Building a Track Record
According to Juan Savino, research director at LAVCA, private equity in Mexico still has a long way to go. “One of the main explanations for the underdevelopment of this industry when compared to other regional markets is the fact they have not had local sources of capital to finance first-time fund managers,” says Savino. “Brazilian pension funds started to invest in the asset class in 2002. They have the first generation of managers that have built a track record in the last few years.”
Visoso says that Mexican pensions have funded only eight private equity groups so far. “They have been very careful and selective to avoid hurting the asset class, which may result in the pension systems no longer being able to invest in private equity,”
he says.
Marketing Mexico
A negative perception of corruption may be Mexico’s biggest hurdle to becoming an investor favorite. After decades of global headlines centering on drug cartels and violence, Visoso says the government must make a concerted effort to educate international investors about improvements to corporate governance under the new administration.
In a Privcap interview, Arturo Saval, managing director at Nexxus and chairman of the Mexican Venture Capital and Private Equity Association (AMEXCAP), said: “We were not good enough at marketing ourselves as a destination for private investment, while other countries were really at good at that. Obviously the main culprit is Brazil. They raised a ton of money—and from there, a lot of IPOs and a much larger public equity market.”
There have been only nine PE-backed IPOs on the Mexican Stock Exchange since 2004. Savino says exits have largely been executed through strategic sales, with an emphasis on the manufacturing, financial services, media, and telecom sectors.

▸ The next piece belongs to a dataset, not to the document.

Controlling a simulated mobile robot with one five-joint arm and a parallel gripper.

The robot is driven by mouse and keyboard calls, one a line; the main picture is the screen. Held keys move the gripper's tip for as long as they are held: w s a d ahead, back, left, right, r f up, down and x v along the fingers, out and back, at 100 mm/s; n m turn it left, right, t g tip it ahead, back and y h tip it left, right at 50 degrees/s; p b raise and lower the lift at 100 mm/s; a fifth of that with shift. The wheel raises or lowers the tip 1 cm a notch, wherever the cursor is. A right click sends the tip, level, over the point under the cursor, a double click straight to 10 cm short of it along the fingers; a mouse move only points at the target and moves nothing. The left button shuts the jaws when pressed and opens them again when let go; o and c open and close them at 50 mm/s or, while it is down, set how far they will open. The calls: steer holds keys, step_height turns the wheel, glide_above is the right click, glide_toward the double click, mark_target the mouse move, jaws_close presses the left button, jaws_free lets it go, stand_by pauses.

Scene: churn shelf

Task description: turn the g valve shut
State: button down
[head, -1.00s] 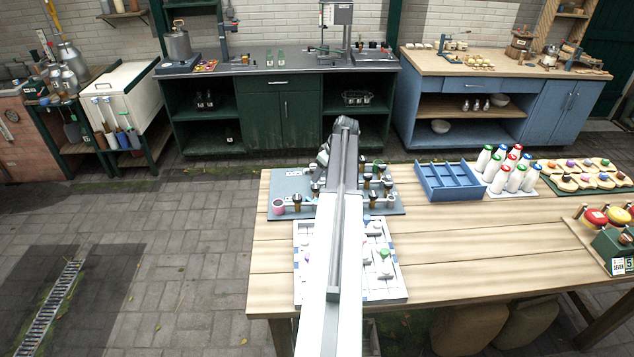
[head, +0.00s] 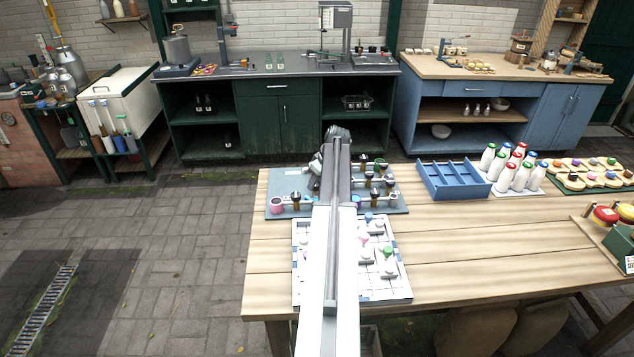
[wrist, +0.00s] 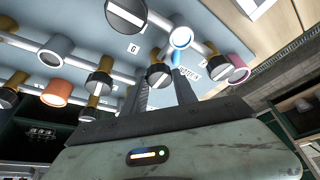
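The grey-blue valve board (head: 285,185) lies at the back left of the wooden table, with several dark-knobbed brass valves on pale pipes. In the wrist view, a G tag (wrist: 133,48) lies on the board below a large dark knob with a white bar (wrist: 125,12). Another dark knob with a white bar (wrist: 160,74) shows between the fingertips of my gripper (wrist: 163,78). The fingers are apart; I cannot tell whether they touch that knob. Which knob the G tag belongs to is unclear. In the head view my arm hides part of the board and my gripper.
A white tiled board (head: 402,292) with coloured pegs lies just in front of the valve board. A blue divided tray (head: 452,183) and several white bottles (head: 522,177) stand to the right. The table's front middle is clear. In the wrist view, neighbouring knobs and pipes crowd the fingers.

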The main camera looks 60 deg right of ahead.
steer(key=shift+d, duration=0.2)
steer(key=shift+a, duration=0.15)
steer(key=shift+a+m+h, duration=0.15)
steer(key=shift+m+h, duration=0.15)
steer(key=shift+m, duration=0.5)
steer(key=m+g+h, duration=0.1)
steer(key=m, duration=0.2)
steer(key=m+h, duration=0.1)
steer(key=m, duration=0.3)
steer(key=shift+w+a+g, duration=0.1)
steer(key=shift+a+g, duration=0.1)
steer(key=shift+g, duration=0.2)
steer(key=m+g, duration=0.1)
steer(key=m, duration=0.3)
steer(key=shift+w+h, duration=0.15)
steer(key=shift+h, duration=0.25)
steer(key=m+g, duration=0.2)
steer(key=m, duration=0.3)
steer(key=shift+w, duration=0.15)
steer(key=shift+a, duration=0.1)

While exit activity has been slow and concentrated, Visoso says, “There have been some substantial improvements in the regulation of public markets, so we do see a developing equity market in Mexico.”
He adds, “We believe that in the future, we’re going to see a 50-50 split between strategic sales and IPOs.”
Progress in Deal Flow and Dynamics
Visoso says it has been easier for firms like Nexxus to access deal flow. But it took years for the industry to build a solid collection of stories that could clearly illustrate the role of private equity to Mexican entrepreneurs.
“We had to explain to them that we are very active investors,” Visoso says. “That we are going to be investing a lot of time and money in institutionalizing the company.” This usually involves strengthening ERP and hiring one of the big four accounting firms to make the company more
market-friendly.
The Entrepreneur Is Alive and Well in Mexico
In addition to the favorable regulatory environment, Savino says demographic data is providing
a solid outlook for long-term growth. Mexico’s labor force will increase by 10 million over the next 15 years, and middle-class households will almost double to 37 million, according to a Bain report.
The LAVCA scorecard reported that the new administration has placed an emphasis on entrepreneurship and competition, encouraging a business-friendly environment for local and
international investors.
According to Michael Rogers, global deputy sector leader at EY, these socioeconomic shifts are essential to Mexican entrepreneurship. As business owners transition leadership to the next generation, he says “what they really want to do is hold on to some family component but sell a minority stake in a business and get capital that they need to grow.”
Rogers noted that because minority stakes are more common than full buyouts, relationship cultivation is key. “These aren’t full buyouts,” he said. “You’ll be a partner with these folks for a long time, and if that relationship isn’t secured on the front end, then you will have a disappointing path and ultimately an unfortunate exit.”
“The entrepreneur is certainly alive and well in Mexico,” he added. “It’s a thriving environment and growing principally around the consumer space, oil and gas, and some other major industries.”
Rogers says the lift in domestic demand directly plays into the financial services sector. “As these folks generate more per capita GDP, they will begin to want to use more sophisticated banking products,” he says. “Those markets are underdeveloped in many parts in Mexico.”
In 2012, Banco Santander’s Mexican unit launched a US$4 billion IPO—the largest ever in Mexico and the second-largest in the U.S. Following that success, Nexxus Capital listed its fourth IPO, Credito Real, a consumer-oriented bank catering to more modest segments of the population. The dual IPO raised US$200 million. ■
Experts say Mexico’s uncrowded market is gaining momentum.